§ **JOB**: Each line of the material below that holds the word "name" needs to be copied.

§ **INFORMATION SUPPLIED**:
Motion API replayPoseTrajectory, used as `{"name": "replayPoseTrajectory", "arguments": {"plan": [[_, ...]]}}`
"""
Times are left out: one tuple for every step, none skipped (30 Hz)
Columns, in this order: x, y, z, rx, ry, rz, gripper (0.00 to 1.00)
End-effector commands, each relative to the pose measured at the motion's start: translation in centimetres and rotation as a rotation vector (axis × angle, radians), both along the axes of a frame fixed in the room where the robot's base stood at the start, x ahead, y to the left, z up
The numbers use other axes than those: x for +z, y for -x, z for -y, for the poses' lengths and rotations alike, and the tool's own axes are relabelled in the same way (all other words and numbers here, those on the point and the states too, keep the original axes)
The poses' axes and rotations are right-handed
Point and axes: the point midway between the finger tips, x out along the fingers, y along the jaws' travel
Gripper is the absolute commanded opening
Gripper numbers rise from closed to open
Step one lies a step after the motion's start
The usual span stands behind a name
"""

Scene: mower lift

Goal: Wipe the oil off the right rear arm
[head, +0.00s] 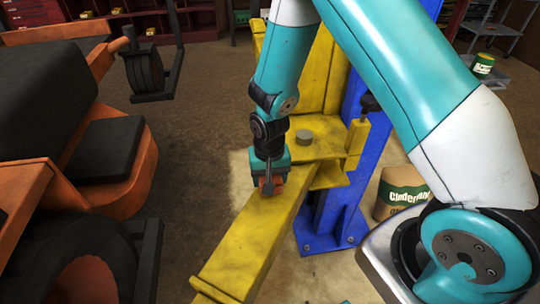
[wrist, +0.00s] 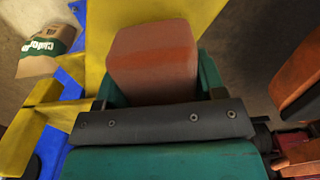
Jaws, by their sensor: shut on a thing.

§ **SOLVED PROBLEM**:
Motion API replayPoseTrajectory, used as `{"name": "replayPoseTrajectory", "arguments": {"plan": [[_, ...]]}}`
The usual span stands behind a name

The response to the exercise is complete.